DiMaggio, Rizzuto, Henrich, and others return to the roster. The Yankees improve to 87-67 but don't win the pennant. Full readjustment takes another year.

Frequently Asked Questions

How many seasons did Joe DiMaggio miss for military service?

DiMaggio missed three full seasons -- 1943, 1944, and 1945 -- while serving in the Army Air Forces. He was 28 when he enlisted after the 1942 season and 31 when he returned in 1946. Those were prime years that would have added significantly to his career totals of 361 home runs and 1,537 RBI.

Which Yankees players served in World War II?

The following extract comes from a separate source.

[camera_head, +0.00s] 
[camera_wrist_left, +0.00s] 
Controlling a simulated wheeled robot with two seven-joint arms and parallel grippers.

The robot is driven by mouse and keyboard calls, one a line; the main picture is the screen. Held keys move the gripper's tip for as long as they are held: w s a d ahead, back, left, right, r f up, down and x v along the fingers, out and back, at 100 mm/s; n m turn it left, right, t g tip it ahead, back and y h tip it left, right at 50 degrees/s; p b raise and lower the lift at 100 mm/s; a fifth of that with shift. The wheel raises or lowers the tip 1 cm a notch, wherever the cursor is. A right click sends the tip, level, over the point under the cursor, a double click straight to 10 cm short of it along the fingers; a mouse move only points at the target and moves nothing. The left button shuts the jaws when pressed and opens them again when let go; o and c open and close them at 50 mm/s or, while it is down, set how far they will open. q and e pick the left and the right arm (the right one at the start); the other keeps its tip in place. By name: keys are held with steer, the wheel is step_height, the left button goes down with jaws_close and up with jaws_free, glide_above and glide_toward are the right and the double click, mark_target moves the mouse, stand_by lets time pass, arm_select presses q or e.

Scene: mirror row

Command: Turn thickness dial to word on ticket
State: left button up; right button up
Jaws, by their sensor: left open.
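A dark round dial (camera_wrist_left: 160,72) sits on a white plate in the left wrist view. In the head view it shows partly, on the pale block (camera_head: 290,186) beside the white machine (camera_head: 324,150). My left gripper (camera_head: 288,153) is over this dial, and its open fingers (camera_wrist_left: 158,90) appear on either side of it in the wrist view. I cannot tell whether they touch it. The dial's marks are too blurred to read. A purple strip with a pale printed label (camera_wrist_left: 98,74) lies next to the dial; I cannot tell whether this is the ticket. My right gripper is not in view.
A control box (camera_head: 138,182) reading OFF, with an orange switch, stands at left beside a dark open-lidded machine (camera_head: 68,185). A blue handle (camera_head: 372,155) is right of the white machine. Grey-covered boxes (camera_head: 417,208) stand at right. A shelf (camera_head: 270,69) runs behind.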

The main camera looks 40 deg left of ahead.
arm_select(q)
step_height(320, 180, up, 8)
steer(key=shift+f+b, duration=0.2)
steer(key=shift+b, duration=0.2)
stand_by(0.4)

The major losses included Joe DiMaggio (Army Air Forces), Phil Rizzuto (Navy), Tommy Henrich (Coast Guard), Red Ruffing (Army Air Forces), Joe Gordon, Charlie Keller, Spud Chandler, and Bill Dickey. The Yankees lost more star-caliber talent to military service than almost any other franchise, which explains the team's decline from seven pennants in eight years to back-to-back non-contending finishes in 1944-1945.

Did the Yankees win the World Series during World War II?

The Yankees won the 1943 World Series, defeating the Cardinals in five games, despite already missing DiMaggio, Rizzuto, and Henrich. That was the last championship of the wartime era. The club finished third in 1944 and fourth in 1945 as the remaining depth eroded. They didn't return to the World Series until 1947.

What happened when Yankees stars returned from military service?

DiMaggio, Rizzuto, Henrich, and others returned for the 1946 season. The readjustment wasn't immediate -- DiMaggio hit .290 with 25 homers, solid but below his pre-war level. The Yankees went 87-67 and finished third. By 1947, the veterans had fully readjusted, DiMaggio won the AL MVP, and the Yankees won the World Series.